Warner Bros. Discovery touts ‘trust in measurement’ at upfront

Entering the Warner Bros. Discovery upfront on Wednesday, most were probably wondering whether the company would mention the impending Paramount merger.
It did — sort of. Co-President of U.S. Ad Sales Ryan Gould said onstage he wanted to address the “Ellison in the room; I mean, elephant in the room,” referring to Paramount CEO David Ellison.
But WBD more specifically acknowledged Paramount in another way. One theme of this upfronts has been outcomes, and the company touted its partnership with Paramount, Fox, NBC and others to provide outcome data from linear and streaming TV.
The TV networks realize there’s strength in numbers, and by teaming up, they can gain credibility and trust with advertisers, giving weight to standardized outcomes. It’s all happening through a unified conversion API powered by Open AP that’s also verified by the leading measurement companies.
“None of this matters without trust in measurement,” Gould said during the event.
He added that TV networks haven’t kept pace in how they plan, activate and measure.

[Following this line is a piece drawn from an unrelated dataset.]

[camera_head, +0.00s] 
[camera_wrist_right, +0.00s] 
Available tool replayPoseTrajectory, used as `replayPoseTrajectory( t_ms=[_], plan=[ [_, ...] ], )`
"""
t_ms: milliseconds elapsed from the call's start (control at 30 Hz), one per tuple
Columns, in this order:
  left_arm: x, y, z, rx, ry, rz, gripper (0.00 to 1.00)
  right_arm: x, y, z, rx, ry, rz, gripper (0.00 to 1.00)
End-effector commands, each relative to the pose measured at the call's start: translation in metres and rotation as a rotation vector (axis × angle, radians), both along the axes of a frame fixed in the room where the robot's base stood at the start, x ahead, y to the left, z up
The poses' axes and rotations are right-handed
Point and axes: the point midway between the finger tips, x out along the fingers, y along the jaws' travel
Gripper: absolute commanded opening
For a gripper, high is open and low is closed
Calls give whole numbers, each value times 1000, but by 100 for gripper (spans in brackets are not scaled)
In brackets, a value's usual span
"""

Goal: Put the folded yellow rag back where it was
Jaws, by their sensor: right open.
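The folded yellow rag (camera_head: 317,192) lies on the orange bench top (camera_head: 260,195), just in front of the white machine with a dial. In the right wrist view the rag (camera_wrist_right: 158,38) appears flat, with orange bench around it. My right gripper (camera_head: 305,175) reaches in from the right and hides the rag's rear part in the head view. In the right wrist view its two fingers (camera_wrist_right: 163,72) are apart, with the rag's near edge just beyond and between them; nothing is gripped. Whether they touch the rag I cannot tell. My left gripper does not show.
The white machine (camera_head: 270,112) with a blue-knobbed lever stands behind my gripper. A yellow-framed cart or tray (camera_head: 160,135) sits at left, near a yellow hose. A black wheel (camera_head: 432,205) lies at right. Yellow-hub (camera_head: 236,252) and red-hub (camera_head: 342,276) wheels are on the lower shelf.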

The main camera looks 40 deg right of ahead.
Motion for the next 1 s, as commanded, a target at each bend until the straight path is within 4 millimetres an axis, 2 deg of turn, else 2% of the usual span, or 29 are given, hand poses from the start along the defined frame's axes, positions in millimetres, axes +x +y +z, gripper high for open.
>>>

WBD is also launching an always-on measurement and attribution dashboard, guaranteeing reach within buys. Historically, upfront deals have been centered around impressions, but one media buyer told The Current that moving toward audience-reach guarantees focuses on driving real impact over mass frequency.
“The outcomes are real,” Bobby Voltaggio, co-president of U.S. ad sales platform monetization, said onstage. “More efficiency, better performance and every dollar working harder for you.”

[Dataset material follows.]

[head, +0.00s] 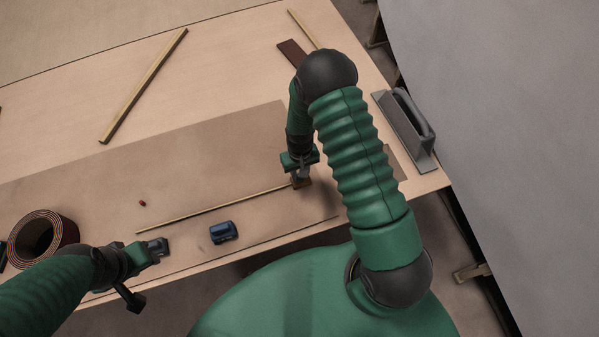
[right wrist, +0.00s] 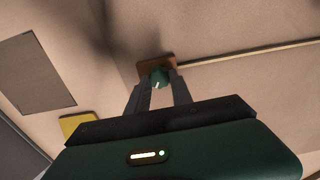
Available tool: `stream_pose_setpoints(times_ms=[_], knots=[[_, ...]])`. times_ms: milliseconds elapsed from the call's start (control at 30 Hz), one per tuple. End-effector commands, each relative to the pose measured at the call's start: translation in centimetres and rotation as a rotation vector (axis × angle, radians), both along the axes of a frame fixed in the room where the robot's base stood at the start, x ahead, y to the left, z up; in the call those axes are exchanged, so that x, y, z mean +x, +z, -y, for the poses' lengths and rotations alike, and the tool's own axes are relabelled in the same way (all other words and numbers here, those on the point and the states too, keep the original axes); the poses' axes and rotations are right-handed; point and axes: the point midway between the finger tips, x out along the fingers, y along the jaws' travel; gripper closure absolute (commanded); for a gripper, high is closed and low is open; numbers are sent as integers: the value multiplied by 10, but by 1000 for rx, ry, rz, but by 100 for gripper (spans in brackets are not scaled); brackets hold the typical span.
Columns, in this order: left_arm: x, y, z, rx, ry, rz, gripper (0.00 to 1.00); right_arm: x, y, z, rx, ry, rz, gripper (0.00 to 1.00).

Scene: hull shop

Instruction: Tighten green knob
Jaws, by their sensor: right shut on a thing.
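In the head view my right gripper (head: 301,170) points down at the brown block (head: 304,184) at the right end of a thin wooden strip (head: 215,210); the knob is hidden there. My left gripper (head: 160,247) is low over the table's near left part, apart from the knob; its jaw opening is unclear.
A blue object (head: 223,232) and a small red piece (head: 142,203) lie near the strip. A brown coil (head: 66,232) stands at left. A grey handled tool (head: 405,132) lies near the right table edge. A wooden bar (head: 145,85) lies farther back.

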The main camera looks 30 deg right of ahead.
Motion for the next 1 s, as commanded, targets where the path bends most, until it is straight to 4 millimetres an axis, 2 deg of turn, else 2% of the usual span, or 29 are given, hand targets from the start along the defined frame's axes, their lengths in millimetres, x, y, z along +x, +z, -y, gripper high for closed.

Sports leads the conversation
Before it got into the nitty-gritty of outcomes, though, Warner Bros. Discovery led its presentation with sports. Adam Lefkoe and Shaq turned into cheerleaders, literally, after a marching band came onstage.
The company is the only one to air March Madness and College Football Playoff games. Its sports portfolio also includes the MLB, the NHL, Top Rank Boxing, U.S. Women’s Soccer, Unrivaled and FIBA Women’s Basketball.

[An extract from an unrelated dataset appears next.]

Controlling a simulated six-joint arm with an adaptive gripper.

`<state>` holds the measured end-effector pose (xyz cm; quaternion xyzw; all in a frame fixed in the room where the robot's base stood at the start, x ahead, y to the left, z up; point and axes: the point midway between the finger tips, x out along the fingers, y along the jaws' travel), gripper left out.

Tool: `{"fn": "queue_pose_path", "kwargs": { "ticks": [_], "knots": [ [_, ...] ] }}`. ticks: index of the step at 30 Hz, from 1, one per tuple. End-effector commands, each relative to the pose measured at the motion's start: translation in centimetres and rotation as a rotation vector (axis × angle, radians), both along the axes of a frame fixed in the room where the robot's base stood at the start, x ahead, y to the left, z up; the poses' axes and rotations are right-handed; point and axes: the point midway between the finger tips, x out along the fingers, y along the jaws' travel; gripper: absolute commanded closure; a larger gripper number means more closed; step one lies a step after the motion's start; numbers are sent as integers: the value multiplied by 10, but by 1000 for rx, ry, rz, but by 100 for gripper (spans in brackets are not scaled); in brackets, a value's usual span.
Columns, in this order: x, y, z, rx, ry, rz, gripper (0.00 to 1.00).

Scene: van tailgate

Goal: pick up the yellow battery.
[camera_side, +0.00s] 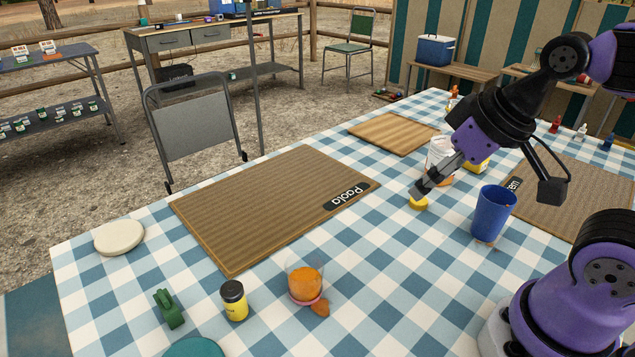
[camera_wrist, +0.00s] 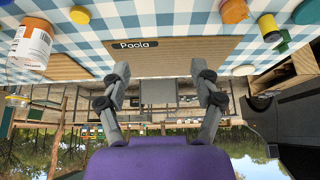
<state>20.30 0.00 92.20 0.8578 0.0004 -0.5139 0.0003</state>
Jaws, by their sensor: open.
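A yellow cylinder with a black top, which looks like the yellow battery (camera_side: 235,307), stands upright on the checked cloth at the front, left of a glass with orange contents (camera_side: 305,283). It also shows near the upper right of the wrist view (camera_wrist: 269,27). My gripper (camera_side: 418,190) is well away from it, toward the right and farther back, low over the cloth by a small yellow round piece (camera_side: 419,204). In the wrist view my gripper (camera_wrist: 163,76) has its fingers spread, with nothing between them.
A green clip-like object (camera_side: 169,308) lies left of the battery. A blue cup (camera_side: 493,213) stands right of my gripper, and a white-labelled bottle (camera_wrist: 31,45) is close by. A brown mat marked Paola (camera_side: 270,205) is bare. A pale disc (camera_side: 119,237) lies far left.

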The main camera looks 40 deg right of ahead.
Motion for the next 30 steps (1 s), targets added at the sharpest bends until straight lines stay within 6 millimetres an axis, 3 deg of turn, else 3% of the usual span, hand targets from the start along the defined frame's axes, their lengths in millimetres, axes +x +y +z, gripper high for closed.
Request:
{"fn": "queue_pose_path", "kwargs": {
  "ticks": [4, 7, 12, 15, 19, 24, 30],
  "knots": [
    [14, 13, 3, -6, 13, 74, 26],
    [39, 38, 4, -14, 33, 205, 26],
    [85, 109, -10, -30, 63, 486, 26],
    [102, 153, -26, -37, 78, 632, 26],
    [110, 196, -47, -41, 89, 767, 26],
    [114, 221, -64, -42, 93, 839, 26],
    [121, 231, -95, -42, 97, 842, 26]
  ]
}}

There was plenty of sneak peeks at the new shows and movies WBD is releasing, from a behind-the-scenes look at the Minecraft sequel to a new Oceans movie with Margot Robbie and Bradley Cooper as Danny Ocean’s parents, as well as a new Gremlins movie.
And it wouldn’t be the upfronts without celebrities, as M. Night Shyamalan, Craig Ferguson, Leslie Jones and the stars of Heated Rivalry were in attendance.
But it wasn’t pageantry for pageantry’s sake. WBD is leaning into scene-level contextual targeting. Instead of advertising against a travel show, advertisers’ ads can be placed around more than 25,000 moments of travel in shows and movies. WBD is expanding that effort into Discovery+, CNN and WBD Stream, a digital suite for advertisers. Early testing on that is showing success, with a 13% lift in purchase intent.
Gould said it all rolls up into “turning cultural moments into measurable impact.”